Is there anything you can do about this? Yes, there is. You can submit a request for information to ask companies that provide digital services to explain where your data ends up and how it is used. You can also refuse the collection of your data.

Submit a request for information: five key questions

  1. What data have I had to disclose to the company (contact details, photos, messaging history, for example)?
  2. What data has been collected on what I do (such as data on the applications I use, data on what I do when I visit a website, location data, search history, browsing history)?
  3. What data on me has been acquired from other sources (from public data files, advertisers or third parties that collect data, for instance)?
  4. What conclusions have been drawn about me as an individual, how have I been categorised and what kinds of analyses have been performed?
  5. How has my data been processed and with whom has my data been shared?

When you submit a request to a service provider, also indicate whether you wish to review all of your data or only data for a specified time period. Also include your contact details in the request. One example of a request for information is provided in the Sitra publication On the trail of personal data, which used test subjects to analyse how personal data moves and is used by digital services.

How can I submit a request for information and to whom should it be sent?

The website of a company or other organisation must specify how a request for information can be submitted. This information is often found in the website section on privacy or data protection. The law states that requests for information can be free-form, so service providers cannot set specific conditions on how they are to be submitted. Public-sector organisations as well as organisations that collect large amounts of sensitive data and monitor people regularly and systematically are legally required to designate a data-protection officer to whom requests for information should be sent.

While there are no special requirements regarding the form of a request for information, you should always submit it in writing so you have evidence of your request in the event of any subsequent problems. Service providers are required to respond to requests for information within 30 days. If a request for information is unclear or particularly extensive, the responding organisation is allowed to take up to 60 days to respond.

When you submit a request for information, you need to verify your identity in order to receive the correct information. The receiving company or organisation is required to provide you with a secure method of submitting verification of your identity. Usually this means using encrypted email.

When you submit a request for information, you should also ask the receiver to acknowledge their receipt of your request. Companies might not do this automatically. As it can take a month for the service provider to deliver the information to you, it makes sense to confirm that the process is under way.
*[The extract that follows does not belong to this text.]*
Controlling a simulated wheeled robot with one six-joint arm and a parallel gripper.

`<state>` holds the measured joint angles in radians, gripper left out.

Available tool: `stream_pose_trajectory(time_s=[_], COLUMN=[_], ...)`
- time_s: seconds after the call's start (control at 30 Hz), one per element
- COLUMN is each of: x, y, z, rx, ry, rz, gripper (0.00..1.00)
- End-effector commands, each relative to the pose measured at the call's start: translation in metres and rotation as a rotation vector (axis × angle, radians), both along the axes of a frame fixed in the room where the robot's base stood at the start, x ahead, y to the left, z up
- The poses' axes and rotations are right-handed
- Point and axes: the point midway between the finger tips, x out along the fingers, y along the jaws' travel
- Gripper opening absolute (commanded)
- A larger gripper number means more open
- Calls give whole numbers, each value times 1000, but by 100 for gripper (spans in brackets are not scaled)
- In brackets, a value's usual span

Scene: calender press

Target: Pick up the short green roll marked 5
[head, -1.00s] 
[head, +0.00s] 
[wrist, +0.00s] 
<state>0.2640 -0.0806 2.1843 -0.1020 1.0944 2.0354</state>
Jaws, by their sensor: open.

Some services have a function that is only a few clicks away and provides you with basic information on the data collected by the service provider. Nevertheless, it is a good idea to submit a formal request for information by email, as that can provide you with a much more comprehensive picture of the way your data is collected and used.
If there are multiple requests or the requests are complex, the data controller – meaning the organisation that provides the service – can indicate in their response that they need more time to process the requests. If the data controller indicates they require extended processing time, the due date for their response is three months from your original request.

Exercise your rights – it may be beneficial for your use of other services

It is important to understand what data has been collected on you and how much. This way, you retain some control over your data. It is also good to know where your data has been transferred and what conclusions have been drawn from it. It can be useful to see how much data is collected that is unnecessary for the functioning of the service.
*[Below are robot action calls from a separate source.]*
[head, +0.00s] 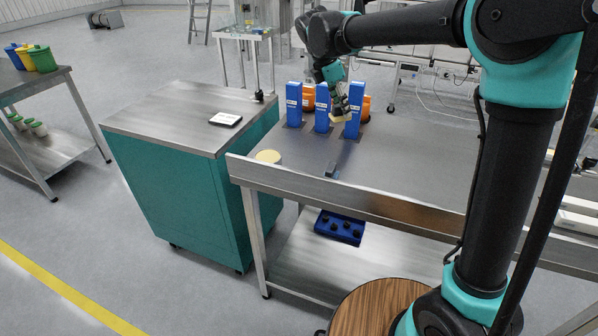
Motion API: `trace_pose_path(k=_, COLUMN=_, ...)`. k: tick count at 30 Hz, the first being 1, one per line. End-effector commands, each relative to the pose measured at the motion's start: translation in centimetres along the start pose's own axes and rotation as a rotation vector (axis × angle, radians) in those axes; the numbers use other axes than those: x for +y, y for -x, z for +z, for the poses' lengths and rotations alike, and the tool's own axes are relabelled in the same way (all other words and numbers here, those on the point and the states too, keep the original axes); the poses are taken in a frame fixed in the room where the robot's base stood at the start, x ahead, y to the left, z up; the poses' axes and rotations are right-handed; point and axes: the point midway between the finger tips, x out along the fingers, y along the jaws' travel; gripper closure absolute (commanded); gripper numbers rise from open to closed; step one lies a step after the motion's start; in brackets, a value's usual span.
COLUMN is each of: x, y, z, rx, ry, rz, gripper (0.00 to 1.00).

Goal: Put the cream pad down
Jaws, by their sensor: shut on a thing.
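My gripper (340,110) hangs above the steel table among the blue boxes. It is shut on a cream pad (341,120), which shows as a small pale piece at the fingertips. I cannot tell whether the pad touches the table or a box. A second cream round piece (268,157) lies at the left end of the steel table (420,165), well apart from my gripper.
Three upright blue boxes (294,104) stand in a row, with orange containers (308,98) behind. A small dark block (331,169) lies in front. A teal cabinet (185,190) stands left. The table's right part is clear.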

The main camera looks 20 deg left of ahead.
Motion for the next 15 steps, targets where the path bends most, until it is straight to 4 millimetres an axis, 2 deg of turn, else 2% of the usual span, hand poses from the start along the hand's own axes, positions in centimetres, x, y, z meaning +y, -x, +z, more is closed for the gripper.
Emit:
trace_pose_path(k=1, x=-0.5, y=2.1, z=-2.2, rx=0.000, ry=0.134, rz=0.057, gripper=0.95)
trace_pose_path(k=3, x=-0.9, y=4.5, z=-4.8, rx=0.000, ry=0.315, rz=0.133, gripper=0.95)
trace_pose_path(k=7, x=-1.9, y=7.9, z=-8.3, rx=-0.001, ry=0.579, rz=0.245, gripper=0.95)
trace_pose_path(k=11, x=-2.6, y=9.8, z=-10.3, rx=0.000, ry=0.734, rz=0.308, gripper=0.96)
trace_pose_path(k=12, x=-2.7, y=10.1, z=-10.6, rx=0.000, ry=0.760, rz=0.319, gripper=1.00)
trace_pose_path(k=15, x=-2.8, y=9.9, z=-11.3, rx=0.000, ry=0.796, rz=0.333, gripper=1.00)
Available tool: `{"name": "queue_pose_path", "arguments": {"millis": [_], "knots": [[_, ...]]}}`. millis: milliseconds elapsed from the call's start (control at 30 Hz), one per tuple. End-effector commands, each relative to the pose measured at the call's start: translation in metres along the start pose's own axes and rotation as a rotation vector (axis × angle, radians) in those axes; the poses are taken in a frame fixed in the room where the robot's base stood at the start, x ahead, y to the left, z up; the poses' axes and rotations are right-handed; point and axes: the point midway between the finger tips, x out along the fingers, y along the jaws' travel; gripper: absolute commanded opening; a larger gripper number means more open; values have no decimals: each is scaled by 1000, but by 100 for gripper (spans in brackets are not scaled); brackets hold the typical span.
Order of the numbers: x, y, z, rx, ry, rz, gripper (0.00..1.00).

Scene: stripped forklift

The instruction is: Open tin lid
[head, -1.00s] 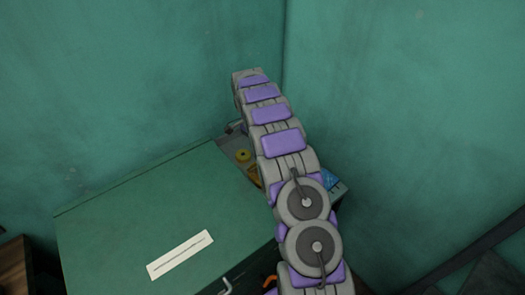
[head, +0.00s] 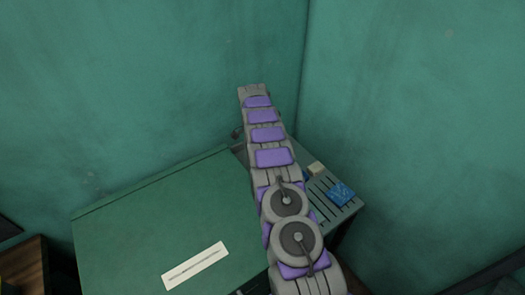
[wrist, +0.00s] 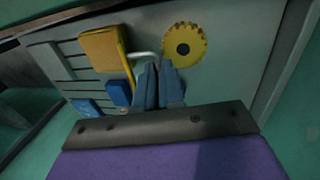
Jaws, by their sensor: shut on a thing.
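My gripper (wrist: 158,62) shows in the wrist view, its two blue-grey fingers close together. Their tips meet a pale bent rod (wrist: 143,55), and the jaws appear shut on it. Behind the fingers lies a grey surface with a slatted left part. In the head view my arm reaches over the right end of a flat green top (head: 160,215) with a white label (head: 196,265). My gripper is hidden behind the arm there. I cannot tell for sure which part is the tin lid.
On the grey slatted surface (head: 322,194) lie a blue block (head: 341,193) and a cream block (head: 316,168). The wrist view shows a yellow gear (wrist: 184,46) right of the fingers, and a yellow block (wrist: 102,48) and a blue piece (wrist: 118,92) left. Green walls stand close behind.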

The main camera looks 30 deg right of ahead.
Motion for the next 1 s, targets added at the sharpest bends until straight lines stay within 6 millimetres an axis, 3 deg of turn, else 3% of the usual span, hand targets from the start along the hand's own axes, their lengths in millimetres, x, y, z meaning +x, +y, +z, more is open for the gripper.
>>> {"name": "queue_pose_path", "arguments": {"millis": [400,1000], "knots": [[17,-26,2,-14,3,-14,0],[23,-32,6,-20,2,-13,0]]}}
From the perspective of services, it is important to determine whether the data they collect is accurate and also whether there is a need to request that the service provider rectify or erase data. You may notice that the data collected is useful for a different service you use. You can also assess the trustworthiness of the service provider by familiarising yourself with the data they have collected on you over time.

As a user of digital services, you have a legal right to ask service providers about your data and its use and to receive an answer from them. You may find more information on Protection personal data – Know your rights website.